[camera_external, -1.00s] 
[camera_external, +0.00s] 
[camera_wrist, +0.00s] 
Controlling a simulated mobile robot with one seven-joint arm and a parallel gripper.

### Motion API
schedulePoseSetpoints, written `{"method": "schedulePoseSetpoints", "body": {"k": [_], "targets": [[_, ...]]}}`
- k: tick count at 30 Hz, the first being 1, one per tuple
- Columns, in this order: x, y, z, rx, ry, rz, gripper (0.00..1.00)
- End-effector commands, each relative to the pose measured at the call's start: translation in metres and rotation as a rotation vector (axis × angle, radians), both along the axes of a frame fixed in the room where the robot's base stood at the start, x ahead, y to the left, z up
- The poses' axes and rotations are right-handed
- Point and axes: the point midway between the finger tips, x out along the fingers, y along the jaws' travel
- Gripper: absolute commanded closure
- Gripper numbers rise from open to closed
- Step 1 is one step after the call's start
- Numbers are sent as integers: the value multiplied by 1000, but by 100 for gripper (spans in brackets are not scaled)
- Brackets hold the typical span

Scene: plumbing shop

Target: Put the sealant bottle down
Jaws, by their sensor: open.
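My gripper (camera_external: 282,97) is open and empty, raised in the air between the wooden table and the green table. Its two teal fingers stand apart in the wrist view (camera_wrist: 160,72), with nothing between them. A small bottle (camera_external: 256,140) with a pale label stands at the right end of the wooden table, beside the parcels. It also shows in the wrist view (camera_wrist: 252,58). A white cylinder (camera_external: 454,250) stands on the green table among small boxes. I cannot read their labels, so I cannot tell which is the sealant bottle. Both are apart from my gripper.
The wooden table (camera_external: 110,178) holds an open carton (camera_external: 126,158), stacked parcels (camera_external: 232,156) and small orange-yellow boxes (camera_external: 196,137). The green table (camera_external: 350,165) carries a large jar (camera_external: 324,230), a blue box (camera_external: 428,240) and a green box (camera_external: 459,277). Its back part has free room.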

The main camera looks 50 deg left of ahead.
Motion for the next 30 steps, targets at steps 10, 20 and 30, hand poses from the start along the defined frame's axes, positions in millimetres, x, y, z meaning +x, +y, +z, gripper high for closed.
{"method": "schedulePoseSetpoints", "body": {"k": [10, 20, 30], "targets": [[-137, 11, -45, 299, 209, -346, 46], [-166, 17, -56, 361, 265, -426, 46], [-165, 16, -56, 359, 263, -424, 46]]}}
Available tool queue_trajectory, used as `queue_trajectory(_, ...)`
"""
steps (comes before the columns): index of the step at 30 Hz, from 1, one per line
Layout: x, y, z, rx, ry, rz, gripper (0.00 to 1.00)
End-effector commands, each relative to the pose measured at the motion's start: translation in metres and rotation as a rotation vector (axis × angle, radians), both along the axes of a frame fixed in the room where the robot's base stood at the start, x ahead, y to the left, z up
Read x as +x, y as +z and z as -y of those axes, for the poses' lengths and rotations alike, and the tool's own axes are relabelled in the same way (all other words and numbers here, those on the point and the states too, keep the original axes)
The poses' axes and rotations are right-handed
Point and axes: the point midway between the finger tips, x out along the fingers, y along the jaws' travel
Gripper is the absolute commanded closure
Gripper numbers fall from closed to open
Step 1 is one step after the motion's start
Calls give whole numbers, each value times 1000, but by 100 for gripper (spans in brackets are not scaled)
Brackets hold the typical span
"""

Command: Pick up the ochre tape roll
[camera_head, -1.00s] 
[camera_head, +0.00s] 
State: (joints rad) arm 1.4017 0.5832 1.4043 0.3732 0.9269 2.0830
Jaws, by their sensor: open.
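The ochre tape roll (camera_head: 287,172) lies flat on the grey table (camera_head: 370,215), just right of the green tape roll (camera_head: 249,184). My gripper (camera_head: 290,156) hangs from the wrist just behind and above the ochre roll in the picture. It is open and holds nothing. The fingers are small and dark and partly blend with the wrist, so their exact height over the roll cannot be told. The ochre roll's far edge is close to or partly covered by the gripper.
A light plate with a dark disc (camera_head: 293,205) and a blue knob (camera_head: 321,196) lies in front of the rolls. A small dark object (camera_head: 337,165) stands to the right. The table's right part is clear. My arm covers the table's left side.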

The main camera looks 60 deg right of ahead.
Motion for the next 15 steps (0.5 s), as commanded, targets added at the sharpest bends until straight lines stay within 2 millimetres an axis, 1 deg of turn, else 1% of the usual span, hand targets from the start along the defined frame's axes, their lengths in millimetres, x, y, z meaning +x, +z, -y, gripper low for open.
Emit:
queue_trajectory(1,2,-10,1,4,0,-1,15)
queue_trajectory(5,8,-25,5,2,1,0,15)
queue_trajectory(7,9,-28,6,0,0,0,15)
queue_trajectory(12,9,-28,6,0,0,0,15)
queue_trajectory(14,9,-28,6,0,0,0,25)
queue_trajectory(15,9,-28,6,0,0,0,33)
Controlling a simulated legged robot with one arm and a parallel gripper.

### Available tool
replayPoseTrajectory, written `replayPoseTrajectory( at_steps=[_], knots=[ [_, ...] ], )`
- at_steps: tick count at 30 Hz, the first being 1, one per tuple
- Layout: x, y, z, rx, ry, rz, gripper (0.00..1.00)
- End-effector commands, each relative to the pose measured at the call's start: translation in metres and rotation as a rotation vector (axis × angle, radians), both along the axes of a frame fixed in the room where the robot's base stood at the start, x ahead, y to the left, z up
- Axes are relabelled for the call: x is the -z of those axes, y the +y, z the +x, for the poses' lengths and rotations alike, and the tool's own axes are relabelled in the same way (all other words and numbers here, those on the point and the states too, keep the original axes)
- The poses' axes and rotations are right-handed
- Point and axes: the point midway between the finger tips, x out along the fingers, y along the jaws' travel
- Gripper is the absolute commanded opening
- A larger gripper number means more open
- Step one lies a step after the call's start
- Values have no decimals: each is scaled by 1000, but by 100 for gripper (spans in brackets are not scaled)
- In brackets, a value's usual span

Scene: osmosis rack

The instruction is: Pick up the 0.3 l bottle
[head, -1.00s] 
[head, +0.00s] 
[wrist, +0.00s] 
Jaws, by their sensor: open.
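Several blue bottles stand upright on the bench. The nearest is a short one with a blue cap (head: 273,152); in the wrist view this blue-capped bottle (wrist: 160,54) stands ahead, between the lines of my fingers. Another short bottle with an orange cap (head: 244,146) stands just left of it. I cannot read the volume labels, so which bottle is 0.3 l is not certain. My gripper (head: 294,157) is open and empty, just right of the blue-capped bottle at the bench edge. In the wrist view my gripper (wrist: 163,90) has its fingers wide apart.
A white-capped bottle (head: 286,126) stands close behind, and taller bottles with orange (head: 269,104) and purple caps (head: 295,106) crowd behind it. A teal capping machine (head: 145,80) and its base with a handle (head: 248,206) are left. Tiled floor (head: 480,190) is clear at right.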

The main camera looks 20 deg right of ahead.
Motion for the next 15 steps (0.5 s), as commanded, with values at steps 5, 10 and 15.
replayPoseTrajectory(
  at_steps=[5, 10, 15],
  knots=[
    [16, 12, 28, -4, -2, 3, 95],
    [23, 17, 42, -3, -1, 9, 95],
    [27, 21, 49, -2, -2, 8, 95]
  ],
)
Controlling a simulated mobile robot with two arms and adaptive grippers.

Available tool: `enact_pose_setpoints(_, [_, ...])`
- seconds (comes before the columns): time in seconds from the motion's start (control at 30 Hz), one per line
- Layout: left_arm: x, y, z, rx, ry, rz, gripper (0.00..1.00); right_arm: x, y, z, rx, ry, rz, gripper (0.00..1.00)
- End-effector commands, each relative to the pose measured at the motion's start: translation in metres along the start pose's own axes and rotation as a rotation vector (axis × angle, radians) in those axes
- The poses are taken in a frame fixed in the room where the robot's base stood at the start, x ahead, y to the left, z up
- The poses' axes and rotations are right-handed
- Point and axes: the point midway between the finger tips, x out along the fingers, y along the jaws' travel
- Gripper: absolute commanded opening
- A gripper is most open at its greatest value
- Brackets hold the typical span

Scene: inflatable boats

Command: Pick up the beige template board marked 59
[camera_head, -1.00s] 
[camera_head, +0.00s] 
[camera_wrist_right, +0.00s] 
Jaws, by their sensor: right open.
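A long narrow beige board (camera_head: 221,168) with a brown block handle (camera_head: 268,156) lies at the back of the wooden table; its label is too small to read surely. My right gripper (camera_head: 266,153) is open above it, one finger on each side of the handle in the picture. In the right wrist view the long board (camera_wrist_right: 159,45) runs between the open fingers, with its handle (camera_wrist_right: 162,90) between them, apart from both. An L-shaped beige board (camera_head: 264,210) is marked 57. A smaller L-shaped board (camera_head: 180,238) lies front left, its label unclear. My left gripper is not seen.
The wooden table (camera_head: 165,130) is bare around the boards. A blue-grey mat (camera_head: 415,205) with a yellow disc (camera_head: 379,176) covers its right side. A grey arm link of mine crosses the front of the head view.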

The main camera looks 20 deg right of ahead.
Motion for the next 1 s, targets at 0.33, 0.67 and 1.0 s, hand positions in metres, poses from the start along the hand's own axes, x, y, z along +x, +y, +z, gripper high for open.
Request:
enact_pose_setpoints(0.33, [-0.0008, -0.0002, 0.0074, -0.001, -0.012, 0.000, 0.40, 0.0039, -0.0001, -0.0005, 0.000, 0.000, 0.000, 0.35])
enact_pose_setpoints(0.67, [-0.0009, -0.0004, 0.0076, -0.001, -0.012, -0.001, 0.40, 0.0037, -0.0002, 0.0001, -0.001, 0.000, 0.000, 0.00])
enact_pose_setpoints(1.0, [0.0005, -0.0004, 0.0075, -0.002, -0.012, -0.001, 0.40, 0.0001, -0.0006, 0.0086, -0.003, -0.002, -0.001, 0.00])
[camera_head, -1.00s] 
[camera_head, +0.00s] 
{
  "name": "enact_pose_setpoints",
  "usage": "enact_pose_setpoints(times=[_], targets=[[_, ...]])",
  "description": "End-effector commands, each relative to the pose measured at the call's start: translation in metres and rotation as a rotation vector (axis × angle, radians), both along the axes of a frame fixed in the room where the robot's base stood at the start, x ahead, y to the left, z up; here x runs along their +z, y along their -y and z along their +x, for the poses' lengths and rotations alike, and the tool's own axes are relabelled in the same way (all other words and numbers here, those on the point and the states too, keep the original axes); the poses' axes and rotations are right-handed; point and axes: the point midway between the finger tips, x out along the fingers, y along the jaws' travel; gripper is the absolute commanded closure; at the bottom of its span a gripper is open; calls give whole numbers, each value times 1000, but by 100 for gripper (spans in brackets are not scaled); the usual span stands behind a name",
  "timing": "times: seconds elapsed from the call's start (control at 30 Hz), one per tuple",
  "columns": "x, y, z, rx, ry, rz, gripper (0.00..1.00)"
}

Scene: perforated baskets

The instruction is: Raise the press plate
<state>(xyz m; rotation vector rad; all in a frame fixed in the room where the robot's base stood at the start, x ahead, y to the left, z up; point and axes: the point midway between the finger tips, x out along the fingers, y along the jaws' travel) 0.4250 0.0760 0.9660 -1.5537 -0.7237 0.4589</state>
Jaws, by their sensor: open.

• TASK GOAL
In the entries above, find the line containing "<state>(xyz m; rotation". Set down that line and every line after it through the last one, exactly and alone.

• SOLVED PROBLEM
<state>(xyz m; rotation vector rad; all in a frame fixed in the room where the robot's base stood at the start, x ahead, y to the left, z up; point and axes: the point midway between the finger tips, x out along the fingers, y along the jaws' travel) 0.4250 0.0760 0.9660 -1.5537 -0.7237 0.4589</state>
Jaws, by their sensor: open.

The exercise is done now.